I will start with a basic reality: the current system is not working. It is not working for those people who genuinely need protection and refuge. Those in genuine need and in places of conflict should be our priority, not those who are already in safe countries such as France, Belgium and the Netherlands. Nor is the current system working for the people of this country—so the status quo is not a viable option.
That is hardly surprising, as there have been radical changes since the current system was put together. The prevailing legal framework was not designed to cope with the type—and certainly not the scale—of the mass migration we have seen in recent years. But some things have not changed: the British public remain generous and kind and there is no question about that.
However, that generosity and kindness does not mean that they are willing to accept uncontrolled immigration—and nor should we expect them to. The truth is that we cannot hope to properly control our borders unless we address illegal entry. That requires comprehensive reform of the asylum system and this Bill is fundamental to delivering the change that is so badly needed.
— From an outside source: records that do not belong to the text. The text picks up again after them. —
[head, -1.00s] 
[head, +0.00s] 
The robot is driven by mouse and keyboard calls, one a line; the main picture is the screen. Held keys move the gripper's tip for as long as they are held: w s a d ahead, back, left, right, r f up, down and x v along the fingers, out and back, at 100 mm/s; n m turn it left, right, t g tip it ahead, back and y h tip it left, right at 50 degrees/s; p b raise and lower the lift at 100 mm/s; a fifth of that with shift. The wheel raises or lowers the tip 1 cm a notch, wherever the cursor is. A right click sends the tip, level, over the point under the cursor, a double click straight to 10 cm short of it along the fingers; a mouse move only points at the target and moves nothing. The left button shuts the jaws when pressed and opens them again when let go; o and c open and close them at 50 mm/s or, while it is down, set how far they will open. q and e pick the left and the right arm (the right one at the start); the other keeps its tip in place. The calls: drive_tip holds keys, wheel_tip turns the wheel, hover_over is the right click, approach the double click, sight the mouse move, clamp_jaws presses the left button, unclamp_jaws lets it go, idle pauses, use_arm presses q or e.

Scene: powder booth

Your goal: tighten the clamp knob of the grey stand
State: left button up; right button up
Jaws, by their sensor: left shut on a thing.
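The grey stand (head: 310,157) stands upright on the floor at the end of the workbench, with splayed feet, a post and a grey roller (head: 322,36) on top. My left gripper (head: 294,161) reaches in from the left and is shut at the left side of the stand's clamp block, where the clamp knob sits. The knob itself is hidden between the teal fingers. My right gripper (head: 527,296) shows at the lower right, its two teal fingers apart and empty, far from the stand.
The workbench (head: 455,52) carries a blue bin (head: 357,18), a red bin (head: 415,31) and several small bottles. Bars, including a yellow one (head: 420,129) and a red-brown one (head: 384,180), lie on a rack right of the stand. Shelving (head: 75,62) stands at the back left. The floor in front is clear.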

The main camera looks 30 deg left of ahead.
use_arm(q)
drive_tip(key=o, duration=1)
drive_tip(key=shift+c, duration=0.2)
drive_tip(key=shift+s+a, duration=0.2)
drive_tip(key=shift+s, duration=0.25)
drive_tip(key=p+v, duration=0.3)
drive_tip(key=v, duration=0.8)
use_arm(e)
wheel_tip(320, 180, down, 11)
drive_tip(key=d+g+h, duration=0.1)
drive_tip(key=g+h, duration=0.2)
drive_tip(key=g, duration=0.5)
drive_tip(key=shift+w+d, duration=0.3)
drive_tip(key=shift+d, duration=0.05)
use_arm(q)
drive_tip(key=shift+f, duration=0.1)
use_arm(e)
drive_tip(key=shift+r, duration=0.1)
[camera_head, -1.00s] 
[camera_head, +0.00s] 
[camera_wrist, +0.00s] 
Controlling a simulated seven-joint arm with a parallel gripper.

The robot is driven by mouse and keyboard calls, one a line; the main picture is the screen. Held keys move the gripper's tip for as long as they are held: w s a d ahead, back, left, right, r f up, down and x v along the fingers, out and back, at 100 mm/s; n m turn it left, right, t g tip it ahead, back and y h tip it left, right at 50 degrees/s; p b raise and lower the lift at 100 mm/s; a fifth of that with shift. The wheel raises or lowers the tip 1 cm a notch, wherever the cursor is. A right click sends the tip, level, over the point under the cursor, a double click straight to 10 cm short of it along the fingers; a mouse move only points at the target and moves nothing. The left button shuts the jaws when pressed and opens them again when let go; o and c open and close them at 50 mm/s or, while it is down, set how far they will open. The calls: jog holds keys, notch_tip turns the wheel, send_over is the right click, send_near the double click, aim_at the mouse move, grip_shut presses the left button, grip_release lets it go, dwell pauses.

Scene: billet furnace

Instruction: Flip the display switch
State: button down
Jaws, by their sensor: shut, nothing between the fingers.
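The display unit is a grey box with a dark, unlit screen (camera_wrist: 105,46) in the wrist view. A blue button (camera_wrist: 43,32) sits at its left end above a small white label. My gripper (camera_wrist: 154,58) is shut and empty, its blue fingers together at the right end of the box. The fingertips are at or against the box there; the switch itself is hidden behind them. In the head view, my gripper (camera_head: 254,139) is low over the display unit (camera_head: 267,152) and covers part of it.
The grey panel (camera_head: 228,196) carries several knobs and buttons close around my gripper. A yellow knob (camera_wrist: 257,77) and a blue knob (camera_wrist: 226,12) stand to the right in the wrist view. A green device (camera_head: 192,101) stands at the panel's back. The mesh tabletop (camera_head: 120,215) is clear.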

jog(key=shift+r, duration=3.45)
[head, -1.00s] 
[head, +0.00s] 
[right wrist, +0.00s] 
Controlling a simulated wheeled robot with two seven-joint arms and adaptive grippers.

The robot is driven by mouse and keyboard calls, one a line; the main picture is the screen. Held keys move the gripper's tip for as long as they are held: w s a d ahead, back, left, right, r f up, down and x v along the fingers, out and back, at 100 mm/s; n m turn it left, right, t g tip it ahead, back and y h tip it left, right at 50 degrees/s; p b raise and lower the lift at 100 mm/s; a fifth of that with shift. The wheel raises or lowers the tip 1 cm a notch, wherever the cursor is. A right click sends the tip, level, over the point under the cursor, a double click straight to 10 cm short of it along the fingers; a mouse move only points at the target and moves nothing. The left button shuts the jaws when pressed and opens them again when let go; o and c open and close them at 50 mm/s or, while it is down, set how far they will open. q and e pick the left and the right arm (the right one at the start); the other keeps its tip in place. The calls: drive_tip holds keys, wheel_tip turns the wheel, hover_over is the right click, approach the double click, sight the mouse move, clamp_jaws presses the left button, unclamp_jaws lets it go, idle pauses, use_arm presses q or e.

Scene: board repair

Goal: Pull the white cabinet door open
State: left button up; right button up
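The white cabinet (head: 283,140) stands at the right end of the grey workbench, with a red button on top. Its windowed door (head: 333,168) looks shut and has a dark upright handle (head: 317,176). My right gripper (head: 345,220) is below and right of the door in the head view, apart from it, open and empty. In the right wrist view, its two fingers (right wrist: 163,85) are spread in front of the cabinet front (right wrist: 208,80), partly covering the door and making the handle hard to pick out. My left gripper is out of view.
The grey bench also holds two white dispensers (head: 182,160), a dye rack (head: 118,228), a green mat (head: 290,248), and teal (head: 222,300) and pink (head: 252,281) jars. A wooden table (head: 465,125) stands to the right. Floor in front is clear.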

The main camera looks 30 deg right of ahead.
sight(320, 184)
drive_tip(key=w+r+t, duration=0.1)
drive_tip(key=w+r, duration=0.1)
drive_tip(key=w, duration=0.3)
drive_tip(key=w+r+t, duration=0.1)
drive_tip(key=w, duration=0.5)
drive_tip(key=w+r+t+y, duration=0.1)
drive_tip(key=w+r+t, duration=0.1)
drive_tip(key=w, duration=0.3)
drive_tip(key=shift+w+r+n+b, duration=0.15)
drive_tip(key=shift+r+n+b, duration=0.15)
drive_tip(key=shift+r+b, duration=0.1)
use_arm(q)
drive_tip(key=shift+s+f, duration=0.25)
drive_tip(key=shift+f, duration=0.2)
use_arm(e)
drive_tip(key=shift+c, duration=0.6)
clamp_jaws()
Some people—and I respect their honesty, although I think they are profoundly misguided—are opposed to any form of immigration control whatever. That position is intellectually coherent, albeit pragmatically incoherent. But for everyone else, who recognises that we have to control our borders, we must also recognise the reality that this means addressing, tackling and reducing illegal entry.
Too many people profess a desire to control our borders but then, when it comes to putting that professed desire into practice, oppose any and every measure designed to do so. That is what one might call a Marxist approach to the problem—not Karl, but Groucho:
“Whatever it is, I’m against it.”
Because, if you will the ends, you cannot oppose all the means, all the time. So I look forward to contributions to this debate which, if they disagree with the Government’s proposals, set out precisely what steps should be taken to achieve the objective of controlled immigration that many profess to support.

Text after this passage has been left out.